Date: 2006-01-19 12:24 pm (UTC)
From: [identity profile] shalanna.livejournal.com
Continued from previous post. . . .

The issue I was speculating on is the one you mention last, that "it took her three years from the time she started seeking publication to succeeding at being published. If that's what happened, that's a fact." (And I note again that I never said or implied that it wasn't--I was marveling at the implications for all of us who have been at it a lot longer.) It is also stated that "this is about average." Which would mean that a large number of writers she consulted have said they started writing publishable copy only about three to five years before they succeeded.

If that is so, it's a statistic that we can use to predict success. Just the same way that I can look at statistics saying that (for instance--and I'm just inventing this for purposes of discussion) new grads with a BS in computer science take on average six months to find work as a programmer . . . and then say to my nephew, "It takes people about six months to find work as a programmer." It doesn't say WHY it takes that long. Is it the job market is tight? That people don't want to relocate to where the jobs are? What? That's the analysis we would begin doing. And that's all I was doing here.

But, as I mention in the post, many authors say that their apprenticeships are far longer, and the entire time they believe they're writing something publishable.

*Ah,* I see where I mentioned "opinion"--I said in my follow-up post that I wasn't objecting to Diana's opinion on the subject. The opinion I was talking about was the one that states three years is about average. That's what all this has been about, after all--whether it's actually more likely that someone would publish within the first three years if they're going to. These days, it does seem that many new authors say so. There has to be an X factor involved. It may be that they have their fingers on the pulse of the generation who is reading the chick lit (and buying it), and so there's a "simpatico" reaction that makes their work more valid for the market. If that's so, I need to concentrate on a genre that isn't identified so much with younger generations (which chick lit is) or on literary fiction. Why fight MORE odds than you have to?

I think that I made it clear I was talking about the issue of saying it takes about three years from the time you start writing seriously to the time you sell. That is a pretty good record. It may well be true of many authors. What are the implications for us?

There may be no implications, as you said. Or there may be. Perhaps if I write mysteries like Anne George's, where she appeals specifically to the older generation, I would be in better shape. I'd be preaching to the choir when I mentioned older actors or pop culture references. It's worth exploring.

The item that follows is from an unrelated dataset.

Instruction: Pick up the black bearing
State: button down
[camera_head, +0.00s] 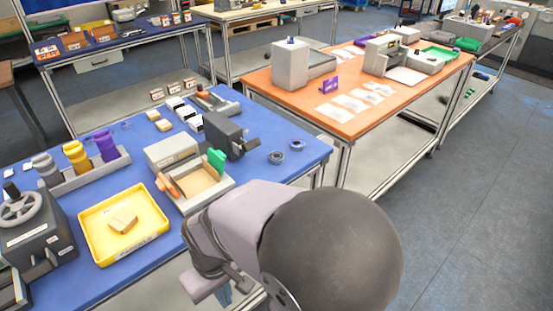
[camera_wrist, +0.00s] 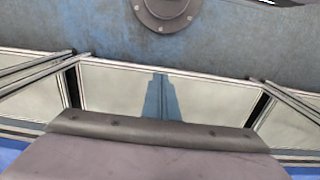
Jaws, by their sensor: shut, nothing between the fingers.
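Two small ring-shaped parts lie flat on the blue table near its right edge in the head view. My gripper (camera_wrist: 161,76) shows in the wrist view as narrow blue fingers, closed together and empty. It points at the floor and metal frames, away from the rings. In the head view my arm hides most of it at the blue table's front edge.
A dark scanner-like device (camera_head: 226,136) stands left of the rings, with a wooden-floored box (camera_head: 202,184) before it. A yellow tray (camera_head: 97,212) holds a small tan block (camera_head: 123,222). An orange-topped table (camera_head: 272,93) stands behind right. The table around the rings is clear.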

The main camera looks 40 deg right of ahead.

What I was trying to say, though, in the end, is that the individual path to publication may take longer than three years in MOST cases, in which case three years isn't about average. If I am wrong about MOST writers taking longer than that to sell nowadays, then I need to re-evaluate what's different about them and how I can be more like them. (Which perhaps I should be doing anyway.)

Re: The next rock

Date: 2006-01-19 03:27 pm (UTC)
From: [identity profile] horace-hamster.livejournal.com
I know a person who took three months from "the time she started seeking publication to succeeding at being published" (assuming you define success as being offered a publishing contract from a legitimate press). Does that daunt you? Upset you? Intimidate you? Make you think the world is an unfair place? Oh, did I forget to mention that this was the twelfth novel she'd written, and she'd never had the guts to try submitting her stuff, until finally someone held a figurative gun to her head and made her submit her latest novel to a publisher?

I know a person who is writing her first novel. She might even finish it someday. When/if she submits it to her list of target publishers, I'm guessing she's got a 50:50 chance of it being accepted. Does that daunt you? Upset you? Intimidate you? Make you think the world is an unfair place? Oh, did I forget to mention that she's written probably fifty short stories and a couple dozen non-fiction articles and a couple dozen scientific grant proposals?

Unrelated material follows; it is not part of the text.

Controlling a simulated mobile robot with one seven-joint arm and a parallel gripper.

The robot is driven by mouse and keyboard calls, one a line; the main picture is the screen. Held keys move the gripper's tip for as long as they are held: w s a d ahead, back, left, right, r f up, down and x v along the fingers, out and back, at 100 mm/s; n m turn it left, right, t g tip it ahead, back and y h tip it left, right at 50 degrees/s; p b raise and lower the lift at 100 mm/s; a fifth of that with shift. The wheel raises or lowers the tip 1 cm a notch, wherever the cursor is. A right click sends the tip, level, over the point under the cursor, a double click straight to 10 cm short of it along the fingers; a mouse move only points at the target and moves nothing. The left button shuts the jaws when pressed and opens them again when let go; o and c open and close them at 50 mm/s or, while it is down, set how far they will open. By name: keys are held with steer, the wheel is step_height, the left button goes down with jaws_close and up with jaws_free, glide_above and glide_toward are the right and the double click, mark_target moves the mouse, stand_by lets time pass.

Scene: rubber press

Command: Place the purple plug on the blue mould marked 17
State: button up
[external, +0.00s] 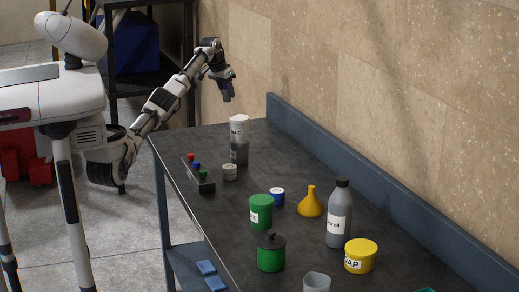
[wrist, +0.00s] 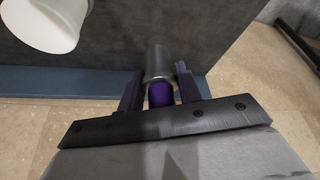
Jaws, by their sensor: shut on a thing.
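My gripper (wrist: 159,88) is shut on the purple plug (wrist: 161,95), which sits between its two dark purple fingers in the wrist view. A grey metallic cylinder shows directly beyond the plug; I cannot tell if it is part of it. In the external view my gripper (external: 227,92) is raised at the table's far end, and the plug is not distinct from the fingers. No blue mould with a readable 17 shows. Two flat blue pieces (external: 206,267) lie low by the table's near left side, with no readable marks.
The dark table (external: 235,260) holds a white cup (external: 239,128) on a grey cylinder, a rack with coloured knobs (external: 199,178), green containers (external: 261,211), a blue-lidded jar (external: 277,197), a yellow funnel (external: 310,203), a grey bottle (external: 339,215) and a yellow tub (external: 360,256). A blue ledge (external: 330,155) lines the wall.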

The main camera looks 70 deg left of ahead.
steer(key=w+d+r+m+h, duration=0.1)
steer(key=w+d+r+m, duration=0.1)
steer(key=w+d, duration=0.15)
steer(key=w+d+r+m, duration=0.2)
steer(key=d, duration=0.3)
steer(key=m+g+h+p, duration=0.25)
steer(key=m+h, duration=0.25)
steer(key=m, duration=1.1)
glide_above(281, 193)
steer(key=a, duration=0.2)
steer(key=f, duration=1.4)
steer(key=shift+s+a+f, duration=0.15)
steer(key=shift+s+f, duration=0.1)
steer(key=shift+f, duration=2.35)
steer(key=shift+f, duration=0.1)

I know a person who sold the first novel she ever wrote to the first publisher she submitted it to, and prior to that had only written a few short stories and really nothing else. Does that daunt you? Upset you? Intimidate you? Make you think the world is an unfair place? Oh, did I mention that her novel is really not very good, and that she just happened to hit the right publisher on the right day with a book in the right genre of the right length that fit a slot the publisher desperately needed to fill?

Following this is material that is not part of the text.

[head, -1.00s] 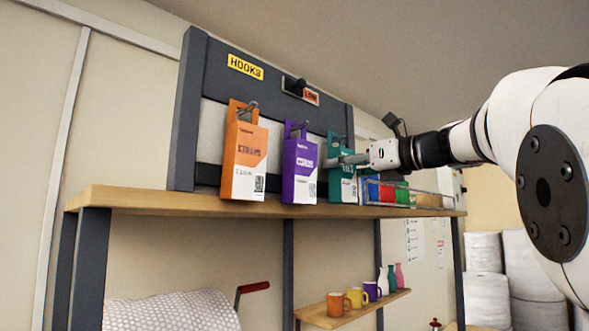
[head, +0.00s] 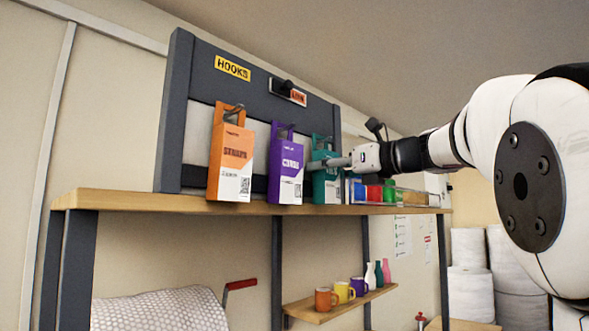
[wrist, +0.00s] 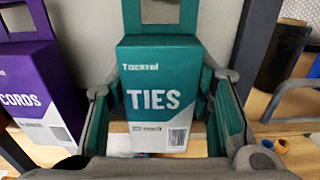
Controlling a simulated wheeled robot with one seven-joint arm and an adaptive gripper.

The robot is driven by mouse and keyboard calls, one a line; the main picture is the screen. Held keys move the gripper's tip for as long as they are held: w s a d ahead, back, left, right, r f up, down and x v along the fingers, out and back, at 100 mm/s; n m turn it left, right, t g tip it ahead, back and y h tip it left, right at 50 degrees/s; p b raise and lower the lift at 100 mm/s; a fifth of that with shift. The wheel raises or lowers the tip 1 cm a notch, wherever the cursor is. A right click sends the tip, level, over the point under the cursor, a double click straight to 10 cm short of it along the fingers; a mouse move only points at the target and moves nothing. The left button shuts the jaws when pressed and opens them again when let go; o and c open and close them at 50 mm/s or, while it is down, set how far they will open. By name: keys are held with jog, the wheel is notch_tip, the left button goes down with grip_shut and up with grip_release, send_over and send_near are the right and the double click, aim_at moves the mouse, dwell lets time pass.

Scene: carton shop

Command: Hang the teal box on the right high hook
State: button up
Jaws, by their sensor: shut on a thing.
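The teal box (head: 326,181) is upright at the right of the row of boxes in the head view, just above or at the shelf level. In the wrist view the teal box (wrist: 165,100) fills the middle and reads TIES, with a holed tab at its top. My gripper (head: 342,162) comes in from the right and is shut on it. In the wrist view one finger of my gripper (wrist: 160,88) is on each side of the box. A hook (head: 322,141) shows near its tab; whether the tab is on it I cannot tell.
A purple box (head: 285,170) hangs close to the left, and an orange box (head: 231,160) hangs farther left. The dark rack (head: 260,92) carries a HOOKS sign (head: 233,68). The wooden shelf (head: 150,201) runs below. A clear bin (head: 412,196) with coloured items stands right.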

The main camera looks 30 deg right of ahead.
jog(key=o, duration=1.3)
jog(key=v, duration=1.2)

Trying to decide what's 'average' is an exercise in futility. You can't possibly know anyone else's complete background and circumstances, and you can't logically compare anyone else's circumstances with your own.

Date: 2006-01-19 06:57 am (UTC)
From: [identity profile] coneycat.livejournal.com
Crap. My post here sounds much crankier than I intended it to. I apologize for the tone, but I think you need to think about the content.

Date: 2006-01-24 06:59 am (UTC)
From: [identity profile] darissk.livejournal.com
"I know a person who sold the first novel she ever wrote to the first publisher she submitted it to, and prior to that had only written a few short stories and really nothing else. Does that daunt you? Upset you? Intimidate you? Make you think the world is an unfair place? Oh, did I mention that her novel is really not very good, and that she just happened to hit the right publisher on the right day with a book in the right genre of the right length that fit a slot the publisher desperately needed to fill?"

Hell yes, it does. Out of all your examples, this one does make me feel the world is unfair. Unless said person is a saint :) But then, we knew nothing was fair and everything was luck, didn't we?:) At least no one can call me a hypocrite.